I seriously doubt that memory enhancement is the end road envisioned for such cyber implantation. If the technology can become sufficiently far reaching to enable cloud backup of human memory then why push even further to engineer implants capable of scanning and communicating across the entire spectrum of the internet? Imagine the innate intelligence humans will suddenly acquire, along with the added advantage of being able to communicate with almost anyone in a style that resembles telepathy. Also, imagine also how this bio-technology can be used to introduce sights and sounds into the minds of the terminally deaf and blind. This future wave certainly carries innumerable advances, capable of vastly expanding and improving the horizons of the human experience.

While the sea of optimistic potential implied by these futuristic advances truly seem like earth’s paradise, there also seems to be a very serious downside. Implanting internet enabled devices into our minds could easily blur the line between artificial and natural intelligence, which threatens to blur our ability to distinguish between own thoughts and imported thoughts. On a less pervasive level some of this problem already exists even without implantation. However, when internet implantation becomes widespread, the line between the stream and the self will become awfully fuzzy because the thoughts of so many others will be received cyber-telepathically and the mind will treat all the thoughts that are already alive its inner sanctum equally.

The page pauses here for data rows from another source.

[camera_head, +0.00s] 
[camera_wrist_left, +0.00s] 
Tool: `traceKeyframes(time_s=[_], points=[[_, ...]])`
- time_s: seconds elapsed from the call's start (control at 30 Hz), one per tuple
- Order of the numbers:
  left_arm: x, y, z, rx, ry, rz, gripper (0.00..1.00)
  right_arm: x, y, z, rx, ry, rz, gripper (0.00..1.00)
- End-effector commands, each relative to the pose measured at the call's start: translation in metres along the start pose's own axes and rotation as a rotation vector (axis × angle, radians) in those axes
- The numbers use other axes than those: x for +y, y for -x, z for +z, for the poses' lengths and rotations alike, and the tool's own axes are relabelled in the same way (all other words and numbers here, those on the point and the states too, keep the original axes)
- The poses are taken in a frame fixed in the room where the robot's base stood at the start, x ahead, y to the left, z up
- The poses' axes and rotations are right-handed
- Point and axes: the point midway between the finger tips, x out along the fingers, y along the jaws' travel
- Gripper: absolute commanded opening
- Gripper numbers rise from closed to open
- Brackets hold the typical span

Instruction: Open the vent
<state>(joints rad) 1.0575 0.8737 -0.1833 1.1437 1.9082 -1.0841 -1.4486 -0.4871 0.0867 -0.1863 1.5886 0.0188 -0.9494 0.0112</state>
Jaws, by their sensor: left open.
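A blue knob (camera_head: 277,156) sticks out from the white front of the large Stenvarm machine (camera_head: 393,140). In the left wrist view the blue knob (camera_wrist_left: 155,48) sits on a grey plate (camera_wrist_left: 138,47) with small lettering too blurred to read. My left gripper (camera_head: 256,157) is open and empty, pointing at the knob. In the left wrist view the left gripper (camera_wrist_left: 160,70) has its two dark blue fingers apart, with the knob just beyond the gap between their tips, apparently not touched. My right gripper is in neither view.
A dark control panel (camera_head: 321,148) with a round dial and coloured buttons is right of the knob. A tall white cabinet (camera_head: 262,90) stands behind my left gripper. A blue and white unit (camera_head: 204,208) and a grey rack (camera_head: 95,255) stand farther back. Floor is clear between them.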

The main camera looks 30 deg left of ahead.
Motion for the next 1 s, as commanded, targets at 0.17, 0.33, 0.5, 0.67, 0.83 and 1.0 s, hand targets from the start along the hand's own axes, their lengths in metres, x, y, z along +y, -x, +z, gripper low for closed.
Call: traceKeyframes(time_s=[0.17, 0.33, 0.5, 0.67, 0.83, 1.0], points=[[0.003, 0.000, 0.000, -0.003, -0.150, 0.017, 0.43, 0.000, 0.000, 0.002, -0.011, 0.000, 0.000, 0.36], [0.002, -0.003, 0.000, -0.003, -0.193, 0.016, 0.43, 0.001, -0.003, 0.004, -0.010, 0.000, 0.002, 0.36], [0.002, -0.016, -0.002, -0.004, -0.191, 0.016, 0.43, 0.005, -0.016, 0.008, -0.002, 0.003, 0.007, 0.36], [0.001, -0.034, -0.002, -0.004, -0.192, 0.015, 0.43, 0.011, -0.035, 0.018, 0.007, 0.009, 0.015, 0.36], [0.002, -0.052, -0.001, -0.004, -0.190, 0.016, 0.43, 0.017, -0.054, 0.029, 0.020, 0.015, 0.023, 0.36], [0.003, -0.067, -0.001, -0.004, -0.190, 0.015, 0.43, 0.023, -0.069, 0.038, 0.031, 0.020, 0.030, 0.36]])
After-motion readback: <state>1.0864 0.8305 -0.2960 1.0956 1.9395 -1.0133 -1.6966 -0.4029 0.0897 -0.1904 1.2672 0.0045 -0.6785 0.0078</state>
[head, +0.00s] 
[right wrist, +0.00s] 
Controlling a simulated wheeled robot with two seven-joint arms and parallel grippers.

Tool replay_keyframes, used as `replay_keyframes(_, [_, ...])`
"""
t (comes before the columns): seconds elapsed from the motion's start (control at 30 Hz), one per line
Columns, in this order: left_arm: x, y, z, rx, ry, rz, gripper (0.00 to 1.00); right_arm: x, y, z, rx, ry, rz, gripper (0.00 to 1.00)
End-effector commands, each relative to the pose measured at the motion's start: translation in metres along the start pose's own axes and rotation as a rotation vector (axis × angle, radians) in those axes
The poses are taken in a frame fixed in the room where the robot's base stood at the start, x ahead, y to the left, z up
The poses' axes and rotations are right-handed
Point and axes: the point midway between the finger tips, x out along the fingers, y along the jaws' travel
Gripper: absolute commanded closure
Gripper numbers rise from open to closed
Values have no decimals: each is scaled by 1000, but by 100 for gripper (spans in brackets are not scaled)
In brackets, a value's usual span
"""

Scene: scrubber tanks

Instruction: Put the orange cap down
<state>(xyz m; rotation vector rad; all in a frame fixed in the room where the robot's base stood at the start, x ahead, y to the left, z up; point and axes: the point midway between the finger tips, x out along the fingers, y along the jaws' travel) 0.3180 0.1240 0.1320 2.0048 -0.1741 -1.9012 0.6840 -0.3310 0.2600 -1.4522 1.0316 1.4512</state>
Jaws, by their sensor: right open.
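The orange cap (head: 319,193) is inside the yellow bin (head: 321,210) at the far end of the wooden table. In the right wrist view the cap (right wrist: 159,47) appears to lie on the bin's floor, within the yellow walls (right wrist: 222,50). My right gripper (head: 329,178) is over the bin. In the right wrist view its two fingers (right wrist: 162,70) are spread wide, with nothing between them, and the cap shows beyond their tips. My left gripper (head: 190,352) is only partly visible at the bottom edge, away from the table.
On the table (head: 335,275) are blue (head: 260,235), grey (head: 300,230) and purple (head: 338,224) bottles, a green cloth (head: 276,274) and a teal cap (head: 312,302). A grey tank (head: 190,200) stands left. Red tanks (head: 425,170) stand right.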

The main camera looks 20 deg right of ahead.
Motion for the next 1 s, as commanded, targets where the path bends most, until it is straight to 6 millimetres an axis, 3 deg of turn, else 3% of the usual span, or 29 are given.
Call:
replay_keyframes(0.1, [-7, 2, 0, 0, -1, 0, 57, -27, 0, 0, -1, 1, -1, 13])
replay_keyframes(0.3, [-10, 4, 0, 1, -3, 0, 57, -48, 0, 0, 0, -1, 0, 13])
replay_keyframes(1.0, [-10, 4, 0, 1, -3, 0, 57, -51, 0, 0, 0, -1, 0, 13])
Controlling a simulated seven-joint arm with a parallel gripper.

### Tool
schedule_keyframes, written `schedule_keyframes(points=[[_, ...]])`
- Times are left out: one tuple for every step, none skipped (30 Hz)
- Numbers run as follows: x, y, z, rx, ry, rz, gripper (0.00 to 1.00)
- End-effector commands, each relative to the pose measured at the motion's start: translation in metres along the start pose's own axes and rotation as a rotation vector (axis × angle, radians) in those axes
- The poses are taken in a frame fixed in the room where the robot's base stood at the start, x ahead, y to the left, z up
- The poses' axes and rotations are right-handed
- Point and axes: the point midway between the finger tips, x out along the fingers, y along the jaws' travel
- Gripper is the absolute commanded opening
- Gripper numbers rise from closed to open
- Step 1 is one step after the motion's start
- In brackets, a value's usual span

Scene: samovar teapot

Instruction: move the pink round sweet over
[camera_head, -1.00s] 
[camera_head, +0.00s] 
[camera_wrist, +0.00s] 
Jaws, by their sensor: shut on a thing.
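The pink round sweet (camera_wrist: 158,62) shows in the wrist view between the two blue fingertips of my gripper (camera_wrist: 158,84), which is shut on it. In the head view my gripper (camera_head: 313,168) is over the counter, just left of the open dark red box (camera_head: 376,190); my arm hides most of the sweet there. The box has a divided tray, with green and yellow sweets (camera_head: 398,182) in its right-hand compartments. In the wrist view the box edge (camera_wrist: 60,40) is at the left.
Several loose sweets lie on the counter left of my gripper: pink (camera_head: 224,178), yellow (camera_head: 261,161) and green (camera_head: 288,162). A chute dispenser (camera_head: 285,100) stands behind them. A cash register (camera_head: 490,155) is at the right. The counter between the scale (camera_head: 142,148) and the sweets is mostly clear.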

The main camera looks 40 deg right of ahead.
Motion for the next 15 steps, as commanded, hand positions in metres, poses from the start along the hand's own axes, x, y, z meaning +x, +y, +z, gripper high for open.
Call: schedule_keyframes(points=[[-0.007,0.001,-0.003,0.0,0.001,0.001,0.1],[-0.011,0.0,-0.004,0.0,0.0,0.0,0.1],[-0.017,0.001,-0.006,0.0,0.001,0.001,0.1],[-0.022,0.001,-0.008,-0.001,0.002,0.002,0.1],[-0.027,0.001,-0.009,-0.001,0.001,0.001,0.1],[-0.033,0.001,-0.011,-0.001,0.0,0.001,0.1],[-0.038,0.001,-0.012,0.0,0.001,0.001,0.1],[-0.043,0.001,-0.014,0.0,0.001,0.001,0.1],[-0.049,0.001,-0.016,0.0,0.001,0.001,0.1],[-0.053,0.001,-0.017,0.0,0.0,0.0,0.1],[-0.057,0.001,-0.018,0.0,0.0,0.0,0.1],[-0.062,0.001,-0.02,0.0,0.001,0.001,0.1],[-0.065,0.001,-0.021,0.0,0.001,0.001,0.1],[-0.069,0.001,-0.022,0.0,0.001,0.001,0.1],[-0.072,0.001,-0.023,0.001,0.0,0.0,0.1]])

Imagine, a scenario where propaganda that a person would normally reject if read in a magazine suddenly resounds in his/her head with all the clarity and features of a naturally produced thought. With the mind’s internal gateways entirely bypassed, it becomes much harder to reject or at least question what should really be considered a “foreign thought”. Even today, as we become more widely exposed to a world of ceaseless communication, to some extent our internal filters become weary and are in danger of being easily bypassed. However, this problem will become massively magnified if distinguishing between a naturally produced thought and a streamed in thought becomes extremely difficult because both have similar, if not equal “mind feel”.

A possible solution to this problem is to teach people how to discover their ultimate self or pure self. For centuries, spiritual traditions have taught humanity that in each of us there is a pure center of self that lives beyond our thoughts, feelings and appetites. It can become detached and isolated out through meditation. It is not coincidental that certain traditional forms of meditation require of the meditator to cease all forms of thought in order to facilitate the detachment of self from thought. Some even suggest viewing thoughts take shape and form, as if one were standing outside their ever changing patterns.

Spiritual traditions have taught these meditative techniques in an effort to bring one into direct contact with the soul. Whether or not all people believe that the pure self is the soul (as I do), there still remains tremendous value in mining these spiritual traditions in order to learn techniques for helping people isolate their pure selves. Once in touch with pure self, one should be able to participate in the vast sea of information without drowning, as one can stand outside of all thoughts - whether natural or imported. Such connection with pure self is already important for today’s internet involvement and will certainly become an essential for tomorrow’s involvement.

Without becoming adept at isolating our pure selves, it’s natural for us to confuse our pure selves with our appetites, feelings and thoughts. The source of the confusion is that our core selves tend to “dress up” in our appetites, feelings and thoughts. So to some extent the self can be found there, the way a hand can be found in a glove. However, just as a hand can detach from a glove, so our pure self can exist independently - detached from the trapping of other inner experiences.

Due to the natural difficulties people have identifying their pure selves, before becoming internet implanted; they should be required to participate in an educational program designed to help them discover their pure selves. It’s important for psychology to embark on a research and discovery mission to cull meditative techniques from various spiritual traditions in order to repackage them for use in today’s educational environment. The need for us to discover our pure selves has become too urgent to leave to the unreliable winds of optional spiritual growth. In a secular, spiritually neutral way, such inner discovery needs to become integrated into regular education.

In most cases, attaining such pure self-awareness is not automatic and requires learning. We’re too close to ourselves to see ourselves. It’s like the idea that our faces are so close that we need a mirror to see them. As the prophet Elijah discovered the inner truth wasn’t in the loud sounds, but, in an easily missed silent whisper. Since the 1950’s, the technology for amplifying a singer’s whisper above the clamor of a band has been perfected. We need to learn how to do the same thing on the psychological level. Each of us needs to learn how to amplify our own silent whisper.